The issue of authority in the church is a hot topic. Anthony Oelrich offers his analysis of the subject by investigating the contribution of Yves Congar to this issue. Oelrich is a priest of the diocese of St. Cloud in Minnesota where he serves as pastor of several parishes and as the director of continuing education for clergy. His A Church Fully Engaged: Yves Congar’s Vision of Ecclesial Authority “flows out” of his doctoral dissertation (2005). The book is well organized; its one hundred and forty-two pages of the main text can be read in a few hours.
The core of the book consists of chapters 3–5. Oelrich first discusses two principles of authority, which he identifies in Congar’s writings (chapters 3–4). This is followed by his critical assessment of Congar and by a proposal of a solution (chapter 5).
Oelrich’s first principle of authority is “The Community or Life Principle.” With this principle Oelrich means that “God the Father acts from within the church by means of the Holy Spirit to build up the Body of Christ his Son” (74). This principle “expresses Congar’s deep conviction that there is an interior principle in the life of the church,” that “God does not simply build the church from outside and above but from within” (74). Oelrich sees the implication of this principle in the call of all in the church to become fully engaged in its mission.
The second principle Oelrich calls “The Hierarchical Principle of Authority.” It refers to “the authority of Christ, as transcendent Lord, acting sacramentally to build the church” (111). Oelrich understands this authority to consist in “the mission of service,” which was entrusted “to the college of apostles and their successors, the college of bishops” (111). This authority according to Oelrich “contains a sacra potestas for teaching, governing, and sanctifying the people of God” (112). Oelrich sees the implication of this principle in showing that Christ is “the author of the church’s life” (114).

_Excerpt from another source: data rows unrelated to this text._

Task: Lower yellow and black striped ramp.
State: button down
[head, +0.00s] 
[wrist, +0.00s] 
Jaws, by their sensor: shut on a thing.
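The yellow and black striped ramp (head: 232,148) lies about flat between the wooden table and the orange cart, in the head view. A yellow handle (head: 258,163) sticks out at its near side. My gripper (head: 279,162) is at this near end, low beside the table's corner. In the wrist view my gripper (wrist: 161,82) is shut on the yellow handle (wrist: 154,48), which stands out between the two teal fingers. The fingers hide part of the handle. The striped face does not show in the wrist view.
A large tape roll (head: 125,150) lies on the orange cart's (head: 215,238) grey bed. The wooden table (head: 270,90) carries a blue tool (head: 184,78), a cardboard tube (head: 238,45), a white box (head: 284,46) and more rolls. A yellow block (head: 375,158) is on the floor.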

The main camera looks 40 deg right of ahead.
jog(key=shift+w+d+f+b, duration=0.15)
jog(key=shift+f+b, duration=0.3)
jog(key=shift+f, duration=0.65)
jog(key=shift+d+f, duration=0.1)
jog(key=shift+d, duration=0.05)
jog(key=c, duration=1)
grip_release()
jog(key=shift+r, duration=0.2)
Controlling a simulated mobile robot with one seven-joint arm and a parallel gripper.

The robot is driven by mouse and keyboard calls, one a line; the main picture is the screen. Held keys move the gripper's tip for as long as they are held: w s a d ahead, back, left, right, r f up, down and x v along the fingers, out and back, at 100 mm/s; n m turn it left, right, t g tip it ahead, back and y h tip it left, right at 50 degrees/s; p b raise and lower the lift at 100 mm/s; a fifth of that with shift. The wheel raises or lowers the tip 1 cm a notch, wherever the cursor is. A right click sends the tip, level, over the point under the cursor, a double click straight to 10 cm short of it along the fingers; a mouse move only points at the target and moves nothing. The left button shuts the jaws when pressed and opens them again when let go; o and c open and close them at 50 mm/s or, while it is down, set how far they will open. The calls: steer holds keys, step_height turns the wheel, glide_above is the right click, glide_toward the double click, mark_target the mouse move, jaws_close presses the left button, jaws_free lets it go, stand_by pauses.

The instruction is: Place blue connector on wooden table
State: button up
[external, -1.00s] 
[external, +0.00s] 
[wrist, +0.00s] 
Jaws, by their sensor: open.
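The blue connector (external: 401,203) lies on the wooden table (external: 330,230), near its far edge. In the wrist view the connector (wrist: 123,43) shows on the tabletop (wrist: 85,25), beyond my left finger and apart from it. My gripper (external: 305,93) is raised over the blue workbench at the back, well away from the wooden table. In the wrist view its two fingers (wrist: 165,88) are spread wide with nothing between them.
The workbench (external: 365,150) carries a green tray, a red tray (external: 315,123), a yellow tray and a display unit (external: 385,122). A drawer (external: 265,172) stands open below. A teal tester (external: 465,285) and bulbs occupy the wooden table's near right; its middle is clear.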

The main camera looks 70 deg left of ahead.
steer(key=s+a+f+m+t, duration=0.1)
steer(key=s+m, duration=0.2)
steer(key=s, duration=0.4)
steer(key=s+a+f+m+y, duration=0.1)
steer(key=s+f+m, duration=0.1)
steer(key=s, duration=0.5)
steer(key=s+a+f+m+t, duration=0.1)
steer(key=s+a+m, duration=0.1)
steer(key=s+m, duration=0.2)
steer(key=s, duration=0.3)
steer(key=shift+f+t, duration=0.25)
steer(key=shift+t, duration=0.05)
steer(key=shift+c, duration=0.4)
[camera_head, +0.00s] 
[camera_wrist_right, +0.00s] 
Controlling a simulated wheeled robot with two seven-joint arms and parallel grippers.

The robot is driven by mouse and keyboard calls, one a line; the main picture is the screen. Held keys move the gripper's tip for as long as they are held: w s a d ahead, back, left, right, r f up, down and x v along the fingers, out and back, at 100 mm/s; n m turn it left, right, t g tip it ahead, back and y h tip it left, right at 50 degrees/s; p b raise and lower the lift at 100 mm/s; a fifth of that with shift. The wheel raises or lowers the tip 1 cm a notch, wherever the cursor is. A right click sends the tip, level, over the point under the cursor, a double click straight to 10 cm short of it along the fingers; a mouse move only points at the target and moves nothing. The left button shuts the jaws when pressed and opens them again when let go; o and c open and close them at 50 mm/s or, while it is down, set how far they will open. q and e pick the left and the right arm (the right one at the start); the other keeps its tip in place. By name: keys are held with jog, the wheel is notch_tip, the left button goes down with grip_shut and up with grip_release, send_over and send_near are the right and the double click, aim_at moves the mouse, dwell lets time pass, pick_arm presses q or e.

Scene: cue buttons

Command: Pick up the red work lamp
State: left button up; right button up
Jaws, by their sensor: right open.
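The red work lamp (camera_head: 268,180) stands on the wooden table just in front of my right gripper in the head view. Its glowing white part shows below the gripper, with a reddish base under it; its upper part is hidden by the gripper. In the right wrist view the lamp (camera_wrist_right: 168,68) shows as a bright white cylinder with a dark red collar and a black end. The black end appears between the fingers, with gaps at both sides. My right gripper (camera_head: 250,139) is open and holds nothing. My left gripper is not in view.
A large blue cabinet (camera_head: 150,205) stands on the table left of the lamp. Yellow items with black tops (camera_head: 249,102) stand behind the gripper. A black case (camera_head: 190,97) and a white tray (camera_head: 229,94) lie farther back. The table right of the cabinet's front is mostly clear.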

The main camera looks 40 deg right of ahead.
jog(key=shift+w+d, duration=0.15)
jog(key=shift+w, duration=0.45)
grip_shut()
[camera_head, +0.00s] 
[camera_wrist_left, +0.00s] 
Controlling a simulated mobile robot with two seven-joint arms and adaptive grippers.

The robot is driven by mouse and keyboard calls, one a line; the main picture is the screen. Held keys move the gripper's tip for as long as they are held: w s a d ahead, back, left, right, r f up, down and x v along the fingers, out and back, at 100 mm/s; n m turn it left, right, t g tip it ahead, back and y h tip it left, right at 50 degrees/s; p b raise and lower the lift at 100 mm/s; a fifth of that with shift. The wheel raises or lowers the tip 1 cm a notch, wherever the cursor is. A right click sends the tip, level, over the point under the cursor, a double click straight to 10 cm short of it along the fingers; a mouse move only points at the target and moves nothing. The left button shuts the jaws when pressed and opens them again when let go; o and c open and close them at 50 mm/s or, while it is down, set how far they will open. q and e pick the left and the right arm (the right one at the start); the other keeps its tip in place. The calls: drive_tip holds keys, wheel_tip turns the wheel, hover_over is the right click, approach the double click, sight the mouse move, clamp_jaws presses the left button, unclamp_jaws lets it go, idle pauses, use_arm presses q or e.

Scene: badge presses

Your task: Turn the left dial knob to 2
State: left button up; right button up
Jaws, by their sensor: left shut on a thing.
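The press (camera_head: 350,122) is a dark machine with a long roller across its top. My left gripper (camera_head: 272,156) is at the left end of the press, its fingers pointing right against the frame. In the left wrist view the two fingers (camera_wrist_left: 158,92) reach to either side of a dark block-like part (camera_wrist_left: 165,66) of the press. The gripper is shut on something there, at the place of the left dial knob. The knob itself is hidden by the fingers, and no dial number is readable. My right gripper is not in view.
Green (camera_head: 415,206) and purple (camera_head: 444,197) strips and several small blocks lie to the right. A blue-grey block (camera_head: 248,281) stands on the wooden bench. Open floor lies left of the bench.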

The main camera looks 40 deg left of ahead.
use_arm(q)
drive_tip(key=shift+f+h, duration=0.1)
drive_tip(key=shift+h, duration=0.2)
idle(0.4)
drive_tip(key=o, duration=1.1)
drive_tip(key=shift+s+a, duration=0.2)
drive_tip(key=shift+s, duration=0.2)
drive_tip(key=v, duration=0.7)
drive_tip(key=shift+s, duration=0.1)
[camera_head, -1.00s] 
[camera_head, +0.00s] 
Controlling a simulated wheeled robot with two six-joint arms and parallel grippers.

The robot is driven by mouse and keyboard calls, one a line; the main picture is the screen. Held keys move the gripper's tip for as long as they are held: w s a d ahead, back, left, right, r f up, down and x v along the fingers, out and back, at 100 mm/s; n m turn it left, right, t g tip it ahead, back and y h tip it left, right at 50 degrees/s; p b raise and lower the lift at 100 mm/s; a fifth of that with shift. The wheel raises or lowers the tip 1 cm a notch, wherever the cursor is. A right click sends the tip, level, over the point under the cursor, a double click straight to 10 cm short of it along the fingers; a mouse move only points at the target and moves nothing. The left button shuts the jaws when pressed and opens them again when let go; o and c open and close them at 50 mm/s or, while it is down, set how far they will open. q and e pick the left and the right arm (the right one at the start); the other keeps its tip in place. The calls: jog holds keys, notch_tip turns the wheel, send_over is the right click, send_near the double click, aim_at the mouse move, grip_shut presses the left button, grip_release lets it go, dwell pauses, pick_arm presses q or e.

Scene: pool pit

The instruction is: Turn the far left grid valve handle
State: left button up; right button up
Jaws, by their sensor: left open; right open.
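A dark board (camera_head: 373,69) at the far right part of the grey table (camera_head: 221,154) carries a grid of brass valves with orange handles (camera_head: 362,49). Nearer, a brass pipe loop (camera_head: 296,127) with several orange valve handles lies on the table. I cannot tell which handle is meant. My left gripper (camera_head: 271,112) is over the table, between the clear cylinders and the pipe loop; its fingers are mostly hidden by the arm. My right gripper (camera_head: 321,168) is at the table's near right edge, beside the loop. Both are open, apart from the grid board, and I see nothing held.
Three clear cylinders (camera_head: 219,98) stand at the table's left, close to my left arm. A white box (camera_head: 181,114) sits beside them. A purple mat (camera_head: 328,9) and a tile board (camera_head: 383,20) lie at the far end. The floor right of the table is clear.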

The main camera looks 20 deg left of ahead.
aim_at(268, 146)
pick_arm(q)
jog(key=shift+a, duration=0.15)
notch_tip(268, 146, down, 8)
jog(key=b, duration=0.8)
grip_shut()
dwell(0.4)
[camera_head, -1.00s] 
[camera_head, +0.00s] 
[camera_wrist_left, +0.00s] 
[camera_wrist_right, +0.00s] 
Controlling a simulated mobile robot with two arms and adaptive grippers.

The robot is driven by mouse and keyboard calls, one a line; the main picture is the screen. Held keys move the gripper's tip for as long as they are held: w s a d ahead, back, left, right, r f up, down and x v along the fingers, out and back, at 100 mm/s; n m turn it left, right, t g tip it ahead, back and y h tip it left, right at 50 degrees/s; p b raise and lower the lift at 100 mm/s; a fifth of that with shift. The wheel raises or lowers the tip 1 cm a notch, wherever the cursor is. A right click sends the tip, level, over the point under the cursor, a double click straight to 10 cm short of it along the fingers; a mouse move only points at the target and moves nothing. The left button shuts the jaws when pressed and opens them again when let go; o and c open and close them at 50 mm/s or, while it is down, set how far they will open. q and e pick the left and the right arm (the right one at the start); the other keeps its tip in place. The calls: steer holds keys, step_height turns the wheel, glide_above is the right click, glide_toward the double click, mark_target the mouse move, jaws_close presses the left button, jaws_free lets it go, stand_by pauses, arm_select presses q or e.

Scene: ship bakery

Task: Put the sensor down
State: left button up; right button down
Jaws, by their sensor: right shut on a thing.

Oelrich’s difficulty with Congar’s two principles is that they set a dialectic between hierarchy and life. He thinks that Congar “fails to place the various and certainly distinct aspects of the church within an authentic trinitarian dynamic.” While Oelrich acknowledges that the two principles “reveal the true diversity that exists in various aspects of the church,” he holds that they threaten “to diminish the essential unity of the divine economy.” Oelrich does not believe that a dialectical methodology is able “to articulate the trinitarian logic of the church” (129).
Oelrich finds the remedy for this inadequacy in the work of Kilian McDonnell. In McDonnell’s approach to trinitarian theology, Oelrich finds “a sound framework for a richer expression of Congar’s theological insights on authority in the church” (123). Oelrich proposes to ground the hierarchical and life principles in the Trinity. The trinitarian logic for Oelrich would replace the distinction and opposition created by the dialectical method with “diversity . . . in the communion of persons that is the church” (134).
Oelrich demonstrates an admirable mastery of both primary and secondary sources. The bibliography at the end of the book is skillfully organized under different categories. The book can be an excellent resource for graduate students working on the subject of ecclesial authority in connection with Yves Congar. Nonetheless, the author fails to situate this project within the contemporary trajectories of the debate on ecclesial authority. Providing the general context of how and where this study fits these trajectories would have been greatly appreciated by a reader not familiar with the discourse.